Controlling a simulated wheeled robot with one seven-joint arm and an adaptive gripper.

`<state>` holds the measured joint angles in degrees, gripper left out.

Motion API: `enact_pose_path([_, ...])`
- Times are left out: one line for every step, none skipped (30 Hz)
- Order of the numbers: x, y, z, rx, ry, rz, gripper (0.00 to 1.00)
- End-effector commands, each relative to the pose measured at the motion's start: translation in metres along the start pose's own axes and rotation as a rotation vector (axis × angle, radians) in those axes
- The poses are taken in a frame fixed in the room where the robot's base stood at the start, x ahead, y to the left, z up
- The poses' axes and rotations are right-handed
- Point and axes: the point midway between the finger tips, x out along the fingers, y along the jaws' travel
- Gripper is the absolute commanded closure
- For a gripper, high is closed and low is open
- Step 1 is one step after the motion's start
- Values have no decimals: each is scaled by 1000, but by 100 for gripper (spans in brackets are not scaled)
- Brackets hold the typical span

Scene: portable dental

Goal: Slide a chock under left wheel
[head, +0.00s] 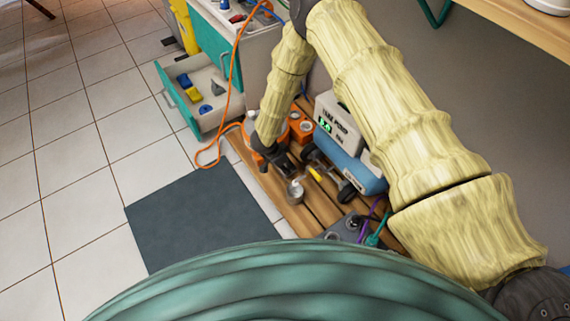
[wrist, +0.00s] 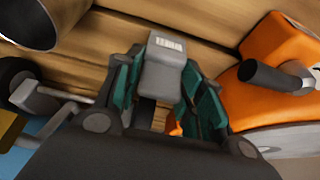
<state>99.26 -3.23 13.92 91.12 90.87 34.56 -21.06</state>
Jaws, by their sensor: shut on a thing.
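My gripper (head: 284,170) is low over the wooden slats. In the wrist view its teal-padded fingers (wrist: 166,92) are shut on a grey block with a pale label, the chock (wrist: 163,68). The chock is hard to make out in the head view. A blue-based unit with a pale display box (head: 338,122) stands right of my gripper on dark wheels. One wheel (head: 347,192) is nearer the camera; another (head: 306,153) is close to my gripper. A dark wheel (wrist: 18,76) also shows at the left of the wrist view, apart from the chock. I cannot tell which is the left wheel.
A metal cylinder (head: 296,191) stands near my gripper. An orange item (wrist: 268,82) with a dark handle is right of the chock. An orange hose (head: 229,85) runs to the floor. An open drawer (head: 200,98) juts out behind. A grey mat (head: 200,222) lies left.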

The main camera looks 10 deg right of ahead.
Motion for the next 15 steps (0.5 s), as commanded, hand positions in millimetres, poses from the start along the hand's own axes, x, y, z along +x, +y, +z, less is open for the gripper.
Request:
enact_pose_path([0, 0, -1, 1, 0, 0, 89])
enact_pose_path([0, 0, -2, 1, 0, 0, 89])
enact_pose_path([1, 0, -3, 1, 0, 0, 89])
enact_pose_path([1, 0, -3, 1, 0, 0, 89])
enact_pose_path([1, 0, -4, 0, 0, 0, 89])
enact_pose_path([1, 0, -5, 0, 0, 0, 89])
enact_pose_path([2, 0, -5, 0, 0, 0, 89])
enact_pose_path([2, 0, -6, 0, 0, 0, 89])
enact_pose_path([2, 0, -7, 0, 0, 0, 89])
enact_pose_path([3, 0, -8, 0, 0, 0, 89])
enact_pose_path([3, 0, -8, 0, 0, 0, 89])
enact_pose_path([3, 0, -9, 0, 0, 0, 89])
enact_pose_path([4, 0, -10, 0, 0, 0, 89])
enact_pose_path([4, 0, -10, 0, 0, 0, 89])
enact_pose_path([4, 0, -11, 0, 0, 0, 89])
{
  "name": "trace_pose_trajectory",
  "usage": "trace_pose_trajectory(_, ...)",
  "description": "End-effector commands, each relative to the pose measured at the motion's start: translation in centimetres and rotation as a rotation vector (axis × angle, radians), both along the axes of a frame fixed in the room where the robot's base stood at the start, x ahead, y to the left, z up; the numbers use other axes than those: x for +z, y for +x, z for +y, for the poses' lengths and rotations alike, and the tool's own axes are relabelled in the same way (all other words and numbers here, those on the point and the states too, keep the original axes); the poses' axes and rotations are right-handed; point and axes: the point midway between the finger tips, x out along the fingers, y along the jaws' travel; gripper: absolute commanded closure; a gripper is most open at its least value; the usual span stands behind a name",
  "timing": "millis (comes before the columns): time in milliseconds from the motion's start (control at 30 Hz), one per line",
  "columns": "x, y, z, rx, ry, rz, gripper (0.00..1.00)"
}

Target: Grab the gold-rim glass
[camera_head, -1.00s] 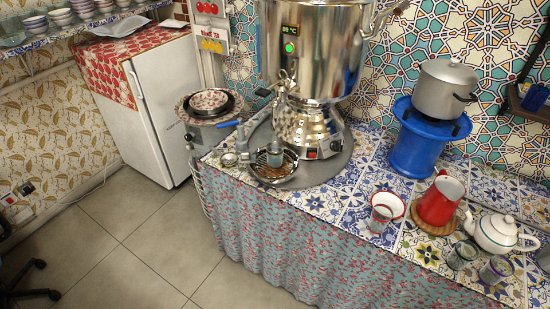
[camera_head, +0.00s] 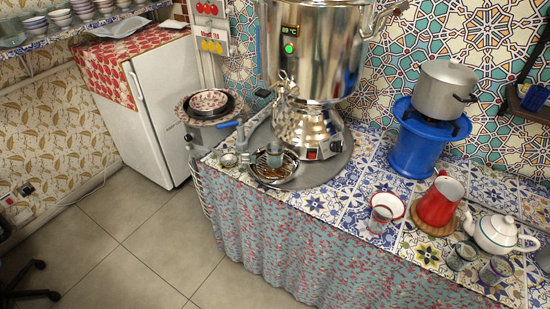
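Several small glasses stand on the patterned counter, and a gold rim cannot be made out for certain on any of them. At the lower right, one clear glass (camera_head: 463,256) stands in front of the white teapot (camera_head: 494,233). Another glass (camera_head: 496,270) stands to its right, near the counter's front edge. A further glass (camera_head: 380,219) is at the red-rimmed bowl (camera_head: 388,204); whether it is inside or in front I cannot tell. My gripper is not in view.
A large steel samovar (camera_head: 312,55) stands at the counter's middle. A red jug (camera_head: 439,203) sits on a wooden coaster left of the teapot. A grey pot (camera_head: 445,90) stands on a blue stand (camera_head: 415,145). Tiled counter between samovar and bowl is clear.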

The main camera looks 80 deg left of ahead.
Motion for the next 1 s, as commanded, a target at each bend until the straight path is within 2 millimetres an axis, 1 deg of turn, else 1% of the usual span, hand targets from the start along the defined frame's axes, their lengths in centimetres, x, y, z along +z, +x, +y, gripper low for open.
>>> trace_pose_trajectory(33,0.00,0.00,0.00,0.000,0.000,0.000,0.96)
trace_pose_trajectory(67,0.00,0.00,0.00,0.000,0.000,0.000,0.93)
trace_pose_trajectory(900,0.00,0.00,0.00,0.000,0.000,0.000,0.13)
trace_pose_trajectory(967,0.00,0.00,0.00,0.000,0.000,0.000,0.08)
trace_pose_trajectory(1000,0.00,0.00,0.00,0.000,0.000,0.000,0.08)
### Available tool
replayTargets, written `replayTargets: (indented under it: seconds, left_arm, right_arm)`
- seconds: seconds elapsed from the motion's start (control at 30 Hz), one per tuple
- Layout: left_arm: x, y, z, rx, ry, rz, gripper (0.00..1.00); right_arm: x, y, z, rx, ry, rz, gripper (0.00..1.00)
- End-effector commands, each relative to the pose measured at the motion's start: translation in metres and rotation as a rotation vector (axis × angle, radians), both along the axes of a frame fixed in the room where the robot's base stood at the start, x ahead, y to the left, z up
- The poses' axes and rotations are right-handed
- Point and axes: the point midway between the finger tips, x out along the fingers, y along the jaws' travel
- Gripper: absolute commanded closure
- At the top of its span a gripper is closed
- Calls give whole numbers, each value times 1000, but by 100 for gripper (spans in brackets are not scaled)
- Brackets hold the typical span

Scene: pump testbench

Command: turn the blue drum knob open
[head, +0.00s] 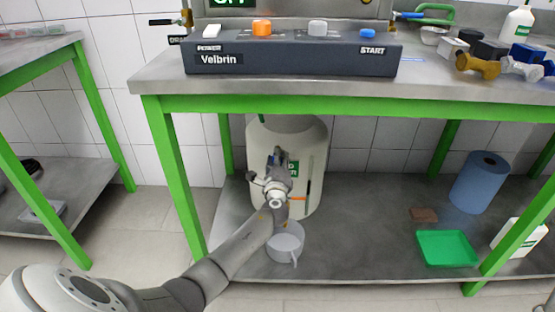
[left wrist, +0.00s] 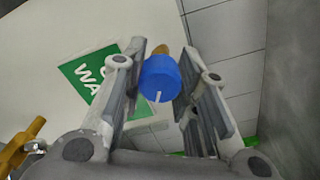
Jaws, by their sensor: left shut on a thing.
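The blue drum knob (left wrist: 161,79) sits between the two fingers of my left gripper (left wrist: 160,85) in the left wrist view. It has a white mark on its lower edge and a brass stem behind it. The fingers are shut on it. In the head view my left gripper (head: 277,160) is in front of the pale drum (head: 310,138) under the bench and hides most of the knob. A green label (left wrist: 88,70) with white letters is on the drum, to the left of the knob. My right gripper is not in view.
A grey jug (head: 286,242) stands on the lower shelf (head: 350,235) below my left gripper. A green tray (head: 447,248), a brown block (head: 424,215) and a blue roll (head: 480,182) are to the right. The green-framed bench top (head: 420,90) is above my arm.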

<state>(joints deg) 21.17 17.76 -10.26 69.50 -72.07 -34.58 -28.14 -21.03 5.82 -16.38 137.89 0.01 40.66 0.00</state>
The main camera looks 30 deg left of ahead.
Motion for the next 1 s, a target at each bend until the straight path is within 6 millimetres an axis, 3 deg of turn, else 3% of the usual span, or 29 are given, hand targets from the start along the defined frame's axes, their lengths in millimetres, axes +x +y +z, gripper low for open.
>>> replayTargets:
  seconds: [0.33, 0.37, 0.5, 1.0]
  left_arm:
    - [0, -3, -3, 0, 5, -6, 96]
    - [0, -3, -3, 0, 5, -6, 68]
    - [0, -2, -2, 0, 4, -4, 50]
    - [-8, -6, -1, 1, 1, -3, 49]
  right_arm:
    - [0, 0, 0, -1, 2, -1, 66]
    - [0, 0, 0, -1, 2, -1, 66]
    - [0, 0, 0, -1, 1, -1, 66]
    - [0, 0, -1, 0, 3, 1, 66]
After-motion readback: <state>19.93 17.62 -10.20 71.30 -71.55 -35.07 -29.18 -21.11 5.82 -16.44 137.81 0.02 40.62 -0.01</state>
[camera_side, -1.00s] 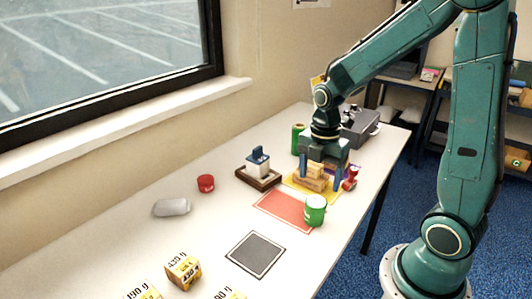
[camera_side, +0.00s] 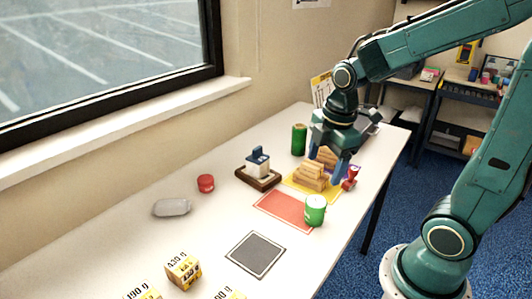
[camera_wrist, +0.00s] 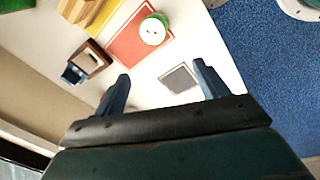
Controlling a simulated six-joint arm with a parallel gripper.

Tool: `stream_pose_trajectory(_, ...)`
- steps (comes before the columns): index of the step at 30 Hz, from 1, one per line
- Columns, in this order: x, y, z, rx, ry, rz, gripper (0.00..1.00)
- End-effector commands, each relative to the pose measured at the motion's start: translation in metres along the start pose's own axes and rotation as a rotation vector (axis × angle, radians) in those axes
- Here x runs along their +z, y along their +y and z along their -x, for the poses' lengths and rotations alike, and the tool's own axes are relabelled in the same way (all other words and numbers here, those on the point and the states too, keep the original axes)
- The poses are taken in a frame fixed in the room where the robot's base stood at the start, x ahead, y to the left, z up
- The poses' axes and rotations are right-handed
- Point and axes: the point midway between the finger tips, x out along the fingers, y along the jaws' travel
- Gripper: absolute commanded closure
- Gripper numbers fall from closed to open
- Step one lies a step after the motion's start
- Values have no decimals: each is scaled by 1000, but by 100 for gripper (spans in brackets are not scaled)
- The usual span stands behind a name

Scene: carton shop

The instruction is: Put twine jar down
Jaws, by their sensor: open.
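A green jar with a pale top (camera_side: 315,211), likely the twine jar, stands upright at the right edge of the red mat (camera_side: 278,212). In the wrist view its white top (camera_wrist: 153,30) shows over the red mat (camera_wrist: 127,46). My gripper (camera_side: 326,166) is open, with its fingers apart above and behind the wooden blocks on the yellow mat, clear of the jar. In the wrist view nothing is between the fingertips (camera_wrist: 162,72).
Wooden blocks (camera_side: 309,178) sit on the yellow mat (camera_side: 297,184), beside a red stamp-like item (camera_side: 351,178). A green cylinder (camera_side: 299,140) stands behind. A stand with a white block (camera_side: 257,163) is left. A dark square mat (camera_side: 256,254) lies bare in front.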

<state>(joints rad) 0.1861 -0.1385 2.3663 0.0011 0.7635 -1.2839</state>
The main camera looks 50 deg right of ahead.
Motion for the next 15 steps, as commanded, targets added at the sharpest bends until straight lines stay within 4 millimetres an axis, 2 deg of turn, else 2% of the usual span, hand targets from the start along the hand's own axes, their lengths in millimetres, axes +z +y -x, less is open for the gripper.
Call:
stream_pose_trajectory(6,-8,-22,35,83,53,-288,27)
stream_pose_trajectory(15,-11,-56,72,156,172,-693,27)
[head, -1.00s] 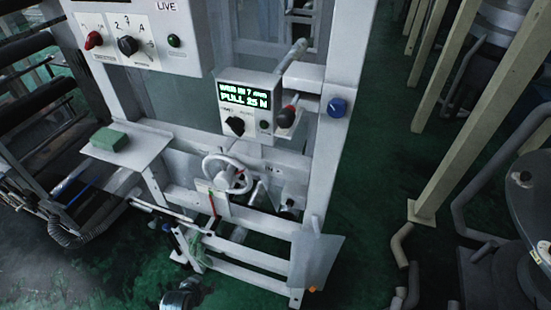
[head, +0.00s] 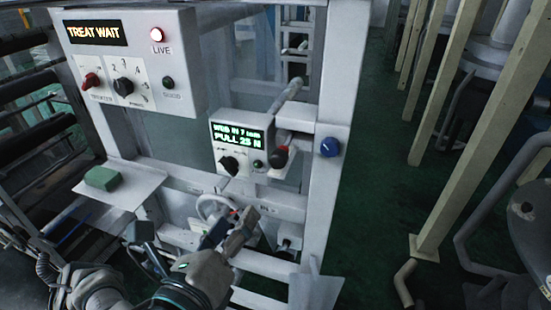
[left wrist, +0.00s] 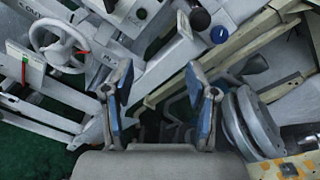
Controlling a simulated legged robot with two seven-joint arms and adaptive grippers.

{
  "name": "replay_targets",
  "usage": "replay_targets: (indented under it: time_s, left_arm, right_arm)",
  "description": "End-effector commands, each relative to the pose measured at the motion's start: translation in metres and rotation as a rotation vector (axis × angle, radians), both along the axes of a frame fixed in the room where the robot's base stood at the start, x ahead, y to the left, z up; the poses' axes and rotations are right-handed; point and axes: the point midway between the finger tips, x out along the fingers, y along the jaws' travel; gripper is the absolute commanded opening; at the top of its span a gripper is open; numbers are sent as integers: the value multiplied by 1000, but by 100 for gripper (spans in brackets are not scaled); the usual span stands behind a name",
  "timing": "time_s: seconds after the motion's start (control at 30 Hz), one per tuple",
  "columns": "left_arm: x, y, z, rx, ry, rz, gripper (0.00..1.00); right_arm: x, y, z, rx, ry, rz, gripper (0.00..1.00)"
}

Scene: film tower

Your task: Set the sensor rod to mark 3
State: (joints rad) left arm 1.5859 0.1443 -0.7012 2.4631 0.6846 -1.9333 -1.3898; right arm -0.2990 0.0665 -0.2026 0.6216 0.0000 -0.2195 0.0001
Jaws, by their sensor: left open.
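My left gripper (head: 232,230) is in front of the lower frame of the machine, in line with the white handwheel (head: 208,204), which it partly covers. In the left wrist view its two fingers (left wrist: 159,75) are spread with nothing between them. That view shows the handwheel (left wrist: 60,46) at upper left. A white card (left wrist: 25,66) with red and green marks hangs beside it, and a thin pale rod (left wrist: 18,100) runs below the card. I cannot tell for sure which part is the sensor rod, and no numbers on the card are readable. My right gripper is out of view.
A panel reading TREAT WAIT (head: 97,33) has a lit LIVE lamp and a numbered knob (head: 124,86). A smaller box (head: 238,147) reads PULL 25 N. A green block (head: 102,178) lies on a side shelf (head: 137,190).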

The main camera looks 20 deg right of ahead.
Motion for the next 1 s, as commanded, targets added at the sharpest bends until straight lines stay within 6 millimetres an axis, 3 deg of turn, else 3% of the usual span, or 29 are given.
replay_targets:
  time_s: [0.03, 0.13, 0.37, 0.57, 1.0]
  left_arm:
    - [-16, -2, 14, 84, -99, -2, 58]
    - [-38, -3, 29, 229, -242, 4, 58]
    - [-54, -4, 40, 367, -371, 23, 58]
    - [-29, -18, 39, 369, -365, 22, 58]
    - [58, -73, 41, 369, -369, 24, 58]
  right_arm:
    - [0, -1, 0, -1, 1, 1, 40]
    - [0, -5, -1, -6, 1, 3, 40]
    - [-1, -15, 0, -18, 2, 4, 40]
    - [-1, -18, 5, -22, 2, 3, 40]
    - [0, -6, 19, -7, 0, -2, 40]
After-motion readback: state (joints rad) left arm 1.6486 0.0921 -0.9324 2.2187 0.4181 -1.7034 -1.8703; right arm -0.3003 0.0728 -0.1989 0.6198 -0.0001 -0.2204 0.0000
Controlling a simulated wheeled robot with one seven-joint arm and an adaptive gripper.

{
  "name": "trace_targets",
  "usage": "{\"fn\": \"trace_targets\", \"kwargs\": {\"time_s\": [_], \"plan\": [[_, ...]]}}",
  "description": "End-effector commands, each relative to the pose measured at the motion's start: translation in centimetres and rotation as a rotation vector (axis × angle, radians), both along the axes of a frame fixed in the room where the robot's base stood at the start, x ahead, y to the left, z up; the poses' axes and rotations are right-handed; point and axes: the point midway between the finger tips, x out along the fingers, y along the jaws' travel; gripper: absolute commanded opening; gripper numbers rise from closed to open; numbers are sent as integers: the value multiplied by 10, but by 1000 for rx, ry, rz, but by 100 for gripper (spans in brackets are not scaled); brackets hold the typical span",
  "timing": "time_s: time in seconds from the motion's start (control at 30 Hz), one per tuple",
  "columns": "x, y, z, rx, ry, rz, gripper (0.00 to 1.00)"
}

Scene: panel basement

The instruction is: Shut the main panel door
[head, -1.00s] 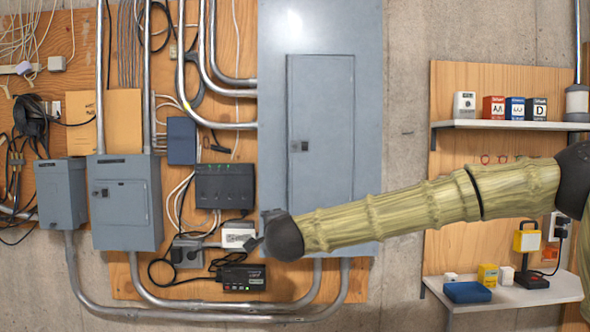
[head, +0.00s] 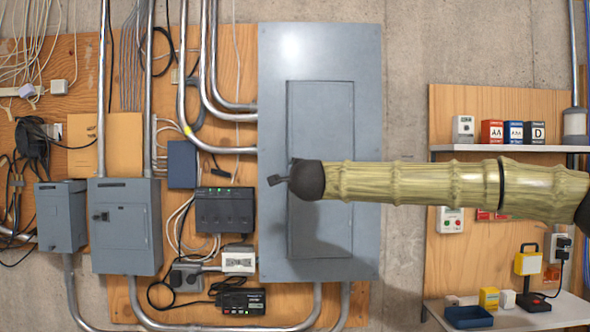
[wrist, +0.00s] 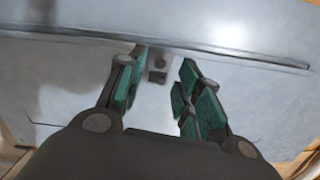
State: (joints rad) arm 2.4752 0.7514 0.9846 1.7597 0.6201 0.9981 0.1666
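The main panel (head: 320,52) is a tall grey metal box on the wall in the head view. Its narrow door (head: 320,110) looks flush or nearly flush with the front; I cannot tell whether a small gap is left. My gripper (head: 277,180) is in front of the door's left edge and hides the latch in the head view. In the wrist view my gripper (wrist: 163,82) is open and empty, its green-padded fingers apart. The dark latch (wrist: 157,76) shows between them, close to the door's long edge (wrist: 230,54). I cannot tell whether the fingers touch the door.
Smaller grey boxes (head: 125,245), a black device with green lights (head: 225,212) and metal conduits (head: 215,95) are on the wall left of the panel. Shelves (head: 510,310) with small items are at the right. Bare concrete (head: 405,60) lies between.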

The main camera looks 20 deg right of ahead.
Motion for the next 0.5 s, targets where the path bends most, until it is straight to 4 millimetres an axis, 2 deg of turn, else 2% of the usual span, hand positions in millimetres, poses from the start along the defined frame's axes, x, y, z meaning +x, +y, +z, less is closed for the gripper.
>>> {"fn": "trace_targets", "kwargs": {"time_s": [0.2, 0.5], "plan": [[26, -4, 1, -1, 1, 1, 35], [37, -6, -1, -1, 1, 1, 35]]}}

_ _ _ _

GIVEN TASK
Above are the records; from them, give again exactly the lines from the one containing "seconds after the" to the one containing "State: (joints rad) left", both lines included, and nothing more.

OUTPUT FOR THIS TASK
  "timing": "time_s: seconds after the motion's start (control at 30 Hz), one per tuple",
  "columns": "left_arm: x, y, z, rx, ry, rz, gripper (0.00..1.00); right_arm: x, y, z, rx, ry, rz, gripper (0.00..1.00)"
}

Scene: film tower

Your task: Set the sensor rod to mark 3
State: (joints rad) left arm 1.5859 0.1443 -0.7012 2.4631 0.6846 -1.9333 -1.3898; right arm -0.2990 0.0665 -0.2026 0.6216 0.0000 -0.2195 0.0001

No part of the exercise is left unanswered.